My take on the LEGO movie

by eringoodman on February 9, 2014

in essays+reflections, mixed media


On Friday night, with our obligatory $5 bag of popcorn in hand, we settled into the back row of the theater, which my seven-year-old thinks are the very best seats.

We were there — along with the rest of the packed theater — to see the LEGO Movie.

Prior to going, I had watched the trailer and had heard from my son how very awesome the movie was going to be. I was excited to be there with him on opening night and had an  open mind about the movie, which I’ll admit would not be one I would see if it weren’t for the gentle prodding of my son for weeks leading up to the release.

Over the years, my beloved son has helped me to stretch out of my comfort zone with his love for video games and all things “shooting.” A couple of weeks ago, while visiting Dave and Buster’s, I even joined him for a few rounds of a zombie shooting game, which previously I would have not allowed.

(We started with a “no shooting games” rule, which was later adapted to “no shooting humans” so a game that involves shooting ghost-like skeletons or animated robots is now on the approved list.)

Remaining conscious of the impact of violence, even animated violence, while at the same time respecting our son and his interest in being part of pop culture is a fine line – one that we are walking with great care.

And so there we were, on opening night, at the LEGO  Movie and when the theater darkened and the no cell phones reminders came on, the excitement was palpable.
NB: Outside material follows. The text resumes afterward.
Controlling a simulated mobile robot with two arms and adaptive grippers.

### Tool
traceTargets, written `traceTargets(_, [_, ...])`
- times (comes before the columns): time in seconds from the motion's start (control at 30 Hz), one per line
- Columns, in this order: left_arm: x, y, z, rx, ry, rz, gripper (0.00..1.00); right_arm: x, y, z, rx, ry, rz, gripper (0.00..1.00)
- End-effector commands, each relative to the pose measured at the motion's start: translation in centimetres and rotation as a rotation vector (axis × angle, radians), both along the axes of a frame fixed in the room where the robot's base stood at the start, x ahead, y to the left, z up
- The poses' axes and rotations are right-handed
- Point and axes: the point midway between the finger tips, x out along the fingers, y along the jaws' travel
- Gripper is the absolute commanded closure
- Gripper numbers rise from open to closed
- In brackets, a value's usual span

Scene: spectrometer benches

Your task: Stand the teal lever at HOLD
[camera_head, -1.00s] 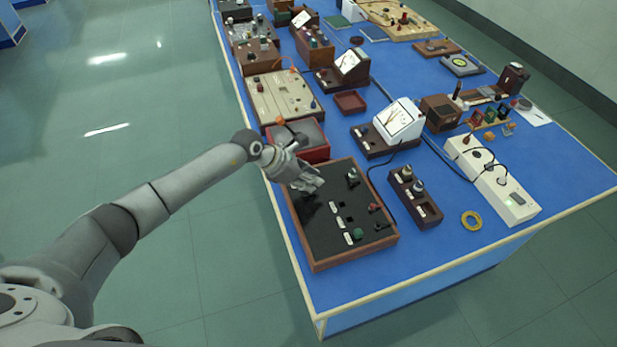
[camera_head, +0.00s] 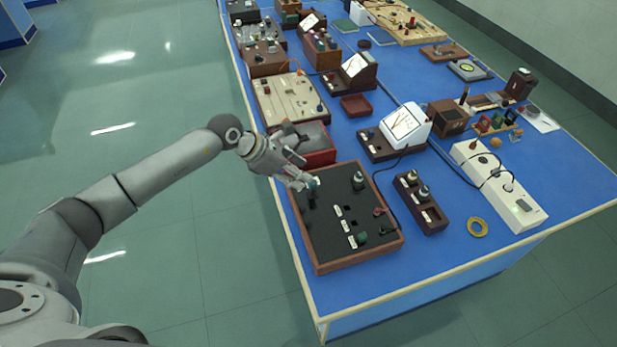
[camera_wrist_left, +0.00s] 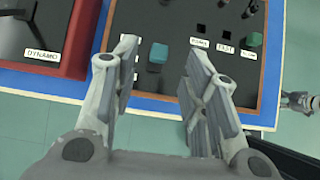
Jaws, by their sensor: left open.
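The teal lever (camera_wrist_left: 158,54) stands up from the black top of a wood-framed panel (camera_head: 351,255), in the far left corner. In the head view its teal knob (camera_head: 313,184) shows by my fingertips. My left gripper (camera_wrist_left: 162,58) is open, with one finger on each side of the teal knob and gaps to both; in the head view the gripper (camera_head: 302,174) reaches in over the panel's left edge. White label plates beside the lever are partly hidden by a finger, and I cannot read HOLD on them.
The same panel has a green knob (camera_wrist_left: 254,39), a dark knob (camera_head: 359,181) and a red-tipped toggle (camera_head: 379,211). A red box (camera_head: 318,157) marked DYNAMO adjoins the panel's far side. A brown block with knobs (camera_head: 420,203) stands to the right. A small grey part shows at the wrist view's right edge.

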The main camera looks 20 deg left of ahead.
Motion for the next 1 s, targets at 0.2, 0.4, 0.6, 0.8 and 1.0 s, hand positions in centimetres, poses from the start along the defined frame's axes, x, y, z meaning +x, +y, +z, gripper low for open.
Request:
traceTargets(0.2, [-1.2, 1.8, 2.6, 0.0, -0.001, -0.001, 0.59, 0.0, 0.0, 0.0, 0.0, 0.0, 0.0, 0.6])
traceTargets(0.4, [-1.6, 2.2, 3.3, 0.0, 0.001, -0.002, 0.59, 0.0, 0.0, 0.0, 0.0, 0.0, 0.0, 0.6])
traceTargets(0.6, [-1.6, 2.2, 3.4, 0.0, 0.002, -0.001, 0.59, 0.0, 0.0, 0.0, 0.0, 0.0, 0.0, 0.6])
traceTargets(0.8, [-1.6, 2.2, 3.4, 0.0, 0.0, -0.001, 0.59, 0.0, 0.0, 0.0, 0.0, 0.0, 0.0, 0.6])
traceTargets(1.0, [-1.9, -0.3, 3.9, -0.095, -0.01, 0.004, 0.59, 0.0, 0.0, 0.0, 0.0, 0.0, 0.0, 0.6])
Everything was great. The movie was hilarious and the children’s laughter in the theater was a balm to the soul. And then about 15 minutes in, the “bad guy” entered and things got a little, shall we say, intense.

I am a Highly Sensitive Person and I realize that I experience on screen violence in a way that is more intense than the average person, but still the basic story line of the movie is Armageddon in LEGO land.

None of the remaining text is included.